→ **DATA BLOCK**
————

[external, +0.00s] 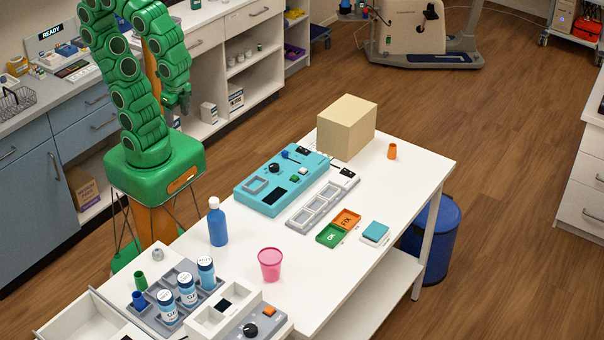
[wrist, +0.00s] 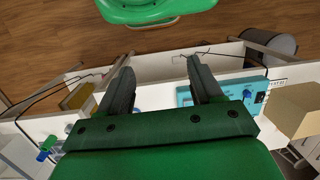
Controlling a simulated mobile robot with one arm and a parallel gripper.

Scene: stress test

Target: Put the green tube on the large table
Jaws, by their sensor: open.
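The green tube (external: 141,281) is a short green cylinder near the left end of the large table, beside a blue one. In the wrist view a small green piece (wrist: 42,155) shows at the lower left, likely the same tube. The large table (external: 420,163) is long and white; its right part has bare surface. My gripper (external: 180,108) is raised behind the table, over my green base, well away from the tube. In the wrist view my gripper (wrist: 158,64) has its two dark fingers apart with nothing between them.
A grey tray (external: 185,270) with several white-blue bottles stands by the tube. A blue bottle (external: 217,224), pink cup (external: 270,264), teal device (external: 280,178), cardboard box (external: 346,128) and orange cup (external: 392,151) stand on the table. A counter (external: 225,15) lies behind me.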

————

→ **EXERCISE INSTRUCTIONS**
Reproduce the whole listing exactly, but not the images in it.

→ **COMPLETED TASK**
[external, +0.00s] 
[wrist, +0.00s] 
Controlling a simulated mobile robot with one arm and a parallel gripper.

Scene: stress test

Target: Put the green tube on the large table
Jaws, by their sensor: open.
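The green tube (external: 141,281) is a short green cylinder near the left end of the large table, beside a blue one. In the wrist view a small green piece (wrist: 42,155) shows at the lower left, likely the same tube. The large table (external: 420,163) is long and white; its right part has bare surface. My gripper (external: 180,108) is raised behind the table, over my green base, well away from the tube. In the wrist view my gripper (wrist: 158,64) has its two dark fingers apart with nothing between them.
A grey tray (external: 185,270) with several white-blue bottles stands by the tube. A blue bottle (external: 217,224), pink cup (external: 270,264), teal device (external: 280,178), cardboard box (external: 346,128) and orange cup (external: 392,151) stand on the table. A counter (external: 225,15) lies behind me.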

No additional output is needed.